> [To do]: Write out the data again in full, exactly as it reads.

··· Collected data ···

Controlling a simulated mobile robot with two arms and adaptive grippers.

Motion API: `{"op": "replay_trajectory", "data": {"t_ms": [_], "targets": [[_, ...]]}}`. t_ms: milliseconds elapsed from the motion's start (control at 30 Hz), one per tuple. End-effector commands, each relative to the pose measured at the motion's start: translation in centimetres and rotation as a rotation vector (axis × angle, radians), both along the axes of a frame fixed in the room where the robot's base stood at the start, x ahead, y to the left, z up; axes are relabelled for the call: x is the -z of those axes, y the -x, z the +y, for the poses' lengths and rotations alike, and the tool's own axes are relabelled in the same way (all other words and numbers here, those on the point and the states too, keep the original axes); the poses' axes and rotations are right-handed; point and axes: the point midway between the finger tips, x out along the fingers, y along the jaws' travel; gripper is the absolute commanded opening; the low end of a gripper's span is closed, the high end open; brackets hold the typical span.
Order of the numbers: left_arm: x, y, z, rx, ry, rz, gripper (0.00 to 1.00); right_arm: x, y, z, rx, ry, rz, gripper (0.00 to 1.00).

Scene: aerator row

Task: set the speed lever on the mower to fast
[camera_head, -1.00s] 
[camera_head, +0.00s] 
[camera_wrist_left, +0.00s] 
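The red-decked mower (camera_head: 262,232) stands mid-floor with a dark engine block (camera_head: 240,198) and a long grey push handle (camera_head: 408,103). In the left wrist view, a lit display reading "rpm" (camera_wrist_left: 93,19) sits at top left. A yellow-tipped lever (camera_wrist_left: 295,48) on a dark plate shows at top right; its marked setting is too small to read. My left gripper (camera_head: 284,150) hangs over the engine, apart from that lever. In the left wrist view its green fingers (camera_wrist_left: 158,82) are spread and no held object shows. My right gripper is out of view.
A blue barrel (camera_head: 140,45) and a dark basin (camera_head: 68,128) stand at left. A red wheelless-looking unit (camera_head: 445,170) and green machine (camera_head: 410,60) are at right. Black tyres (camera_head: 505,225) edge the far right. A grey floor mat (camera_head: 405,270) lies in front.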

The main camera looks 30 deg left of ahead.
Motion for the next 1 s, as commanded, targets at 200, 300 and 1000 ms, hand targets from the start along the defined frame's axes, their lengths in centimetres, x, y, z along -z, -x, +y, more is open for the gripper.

···

> [Written solution]:
Controlling a simulated mobile robot with two arms and adaptive grippers.

Motion API: `{"op": "replay_trajectory", "data": {"t_ms": [_], "targets": [[_, ...]]}}`. t_ms: milliseconds elapsed from the motion's start (control at 30 Hz), one per tuple. End-effector commands, each relative to the pose measured at the motion's start: translation in centimetres and rotation as a rotation vector (axis × angle, radians), both along the axes of a frame fixed in the room where the robot's base stood at the start, x ahead, y to the left, z up; axes are relabelled for the call: x is the -z of those axes, y the -x, z the +y, for the poses' lengths and rotations alike, and the tool's own axes are relabelled in the same way (all other words and numbers here, those on the point and the states too, keep the original axes); the poses' axes and rotations are right-handed; point and axes: the point midway between the finger tips, x out along the fingers, y along the jaws' travel; gripper is the absolute commanded opening; the low end of a gripper's span is closed, the high end open; brackets hold the typical span.
Order of the numbers: left_arm: x, y, z, rx, ry, rz, gripper (0.00 to 1.00); right_arm: x, y, z, rx, ry, rz, gripper (0.00 to 1.00).

Scene: aerator row

Task: set the speed lever on the mower to fast
[camera_head, -1.00s] 
[camera_head, +0.00s] 
[camera_wrist_left, +0.00s] 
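The red-decked mower (camera_head: 262,232) stands mid-floor with a dark engine block (camera_head: 240,198) and a long grey push handle (camera_head: 408,103). In the left wrist view, a lit display reading "rpm" (camera_wrist_left: 93,19) sits at top left. A yellow-tipped lever (camera_wrist_left: 295,48) on a dark plate shows at top right; its marked setting is too small to read. My left gripper (camera_head: 284,150) hangs over the engine, apart from that lever. In the left wrist view its green fingers (camera_wrist_left: 158,82) are spread and no held object shows. My right gripper is out of view.
A blue barrel (camera_head: 140,45) and a dark basin (camera_head: 68,128) stand at left. A red wheelless-looking unit (camera_head: 445,170) and green machine (camera_head: 410,60) are at right. Black tyres (camera_head: 505,225) edge the far right. A grey floor mat (camera_head: 405,270) lies in front.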

The main camera looks 30 deg left of ahead.
Motion for the next 1 s, as commanded, targets at 200, 300 and 1000 ms, hand targets from the start along the defined frame's axes, their lengths in centimetres, x, y, z along -z, -x, +y, more is open for the gripper.

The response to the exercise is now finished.